First Time Home Buyer Savings Account

Here’s why prospective first-time buyers should open a First Home Savings Account (FHSA)

What is FHSA?

The FHSA was launched earlier this year by the federal government as a new vehicle to help prospective first-time buyers save for their home purchase.

It’s unique in that it combines the benefits of a registered retirement savings plan (RRSP) and a tax-free savings account (TFSA). Like an RRSP, your contributions are tax deductible for the year in which you make them, and like a TFSA, any income, capital gains and dividends earned in the account are tax-free.

“As long as you’re taking the money out for the purposes of purchasing an eligible home, there are no tax consequences

Why you should open a FHSA before the end of the year?

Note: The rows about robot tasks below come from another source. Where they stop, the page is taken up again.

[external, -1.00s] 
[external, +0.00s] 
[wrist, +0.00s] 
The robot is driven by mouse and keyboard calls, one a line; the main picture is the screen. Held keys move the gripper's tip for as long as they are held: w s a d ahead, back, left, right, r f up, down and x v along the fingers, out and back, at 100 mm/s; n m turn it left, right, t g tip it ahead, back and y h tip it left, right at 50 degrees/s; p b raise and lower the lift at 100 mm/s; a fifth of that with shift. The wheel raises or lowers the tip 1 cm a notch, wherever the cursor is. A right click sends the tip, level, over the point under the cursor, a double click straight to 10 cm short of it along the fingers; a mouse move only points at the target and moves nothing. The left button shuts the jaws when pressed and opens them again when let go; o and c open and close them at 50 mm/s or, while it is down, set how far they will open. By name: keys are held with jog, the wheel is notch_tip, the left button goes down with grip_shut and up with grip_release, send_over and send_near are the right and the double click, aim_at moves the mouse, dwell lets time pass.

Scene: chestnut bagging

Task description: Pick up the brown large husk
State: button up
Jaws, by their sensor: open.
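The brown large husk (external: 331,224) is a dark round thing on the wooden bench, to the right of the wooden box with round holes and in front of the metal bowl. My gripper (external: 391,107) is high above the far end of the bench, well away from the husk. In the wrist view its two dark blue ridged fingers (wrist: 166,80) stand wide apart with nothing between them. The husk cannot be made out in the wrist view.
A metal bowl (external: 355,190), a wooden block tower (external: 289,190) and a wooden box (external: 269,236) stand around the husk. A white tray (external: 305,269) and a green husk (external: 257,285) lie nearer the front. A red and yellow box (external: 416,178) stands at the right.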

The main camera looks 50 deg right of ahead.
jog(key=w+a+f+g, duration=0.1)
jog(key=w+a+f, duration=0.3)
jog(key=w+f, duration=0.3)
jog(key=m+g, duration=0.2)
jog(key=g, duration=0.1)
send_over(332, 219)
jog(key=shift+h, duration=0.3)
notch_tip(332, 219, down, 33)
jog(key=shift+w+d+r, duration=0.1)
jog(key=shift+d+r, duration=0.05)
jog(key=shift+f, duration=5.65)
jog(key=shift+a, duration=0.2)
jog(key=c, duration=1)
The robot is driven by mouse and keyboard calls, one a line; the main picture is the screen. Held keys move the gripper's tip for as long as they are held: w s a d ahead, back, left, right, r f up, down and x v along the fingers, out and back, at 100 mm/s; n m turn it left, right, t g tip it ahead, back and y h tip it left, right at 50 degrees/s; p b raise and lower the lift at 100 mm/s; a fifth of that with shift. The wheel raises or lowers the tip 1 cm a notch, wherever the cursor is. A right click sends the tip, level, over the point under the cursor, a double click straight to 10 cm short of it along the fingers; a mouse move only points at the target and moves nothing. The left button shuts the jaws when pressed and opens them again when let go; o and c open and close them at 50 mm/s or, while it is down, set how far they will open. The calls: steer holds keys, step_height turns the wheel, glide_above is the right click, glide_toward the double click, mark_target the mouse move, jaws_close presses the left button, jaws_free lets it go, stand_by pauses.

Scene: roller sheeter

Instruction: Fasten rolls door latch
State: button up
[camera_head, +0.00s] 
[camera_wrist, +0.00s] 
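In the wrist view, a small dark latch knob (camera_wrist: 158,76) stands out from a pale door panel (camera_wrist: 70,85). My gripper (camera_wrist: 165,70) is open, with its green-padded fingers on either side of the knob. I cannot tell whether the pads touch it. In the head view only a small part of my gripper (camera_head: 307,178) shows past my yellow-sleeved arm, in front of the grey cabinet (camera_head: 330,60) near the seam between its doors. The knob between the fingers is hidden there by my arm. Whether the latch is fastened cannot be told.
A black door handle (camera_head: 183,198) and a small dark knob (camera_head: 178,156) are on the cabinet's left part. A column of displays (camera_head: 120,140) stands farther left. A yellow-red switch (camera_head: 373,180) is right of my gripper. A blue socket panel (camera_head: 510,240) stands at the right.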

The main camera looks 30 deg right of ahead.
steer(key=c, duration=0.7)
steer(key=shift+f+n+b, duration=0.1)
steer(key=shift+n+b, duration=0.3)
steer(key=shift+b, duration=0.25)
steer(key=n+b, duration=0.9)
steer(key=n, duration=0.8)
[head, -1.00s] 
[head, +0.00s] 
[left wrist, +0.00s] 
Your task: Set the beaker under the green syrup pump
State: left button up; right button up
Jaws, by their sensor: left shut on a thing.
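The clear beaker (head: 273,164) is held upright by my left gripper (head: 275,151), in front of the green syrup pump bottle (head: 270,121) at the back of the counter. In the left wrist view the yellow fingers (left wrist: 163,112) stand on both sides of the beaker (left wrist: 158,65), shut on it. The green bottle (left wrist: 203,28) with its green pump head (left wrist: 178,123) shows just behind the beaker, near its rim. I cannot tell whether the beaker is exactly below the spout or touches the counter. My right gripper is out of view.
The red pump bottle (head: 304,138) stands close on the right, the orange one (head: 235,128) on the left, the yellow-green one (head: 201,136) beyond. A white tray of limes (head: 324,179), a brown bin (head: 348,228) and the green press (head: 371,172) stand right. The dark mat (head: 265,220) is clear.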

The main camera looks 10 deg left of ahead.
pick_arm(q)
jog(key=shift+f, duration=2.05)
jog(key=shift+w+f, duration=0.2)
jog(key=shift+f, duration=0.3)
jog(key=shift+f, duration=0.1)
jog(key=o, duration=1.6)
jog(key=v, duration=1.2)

The FHSA allows first-time homebuyers to contribute up to $8,000 per year up to a lifetime limit of $40,000. Any unused contribution room in a calendar year will be carried over to the following year.

For this reason, many financial advisors are suggesting that people open a FHSA account this year in order to accumulate the additional contribution room.

For those who are undecided about whether they want to purchase a home, its best that people at least open their FHSA to start accumulating the contribution room, even if they still plan to put most of their investments into a TFSA.

Then, if you decide you do want to purchase a home later on, you can transfer the money into the room you accumulated in the FHSA and get a tax receipt to deduct from your income tax.

“If you’re really on the fence, put the bulk of your savings into your TFSA, then as soon as you’re ready, you can flip it over to the FHSA,” says Gyurtis.

If you don’t end up purchasing a home, the amount in your FHSA can be transferred to your RRSP tax-free.

“The nice thing is any money that’s in that plan—let’s say you don’t buy a property—you can actually transfer that to your RRSP with no tax consequences, It won’t even affect your contribution room into your RRSP.

Alternatively, if you want to invest in an FHSA but don’t have the cash, you could consider transferring the money from your TFSA into an FHSA, and then put the money you save on taxes via a tax refund back into a TFSA.

In any case open up your FHSA so you’re getting the benefit of accumulating the contribution room.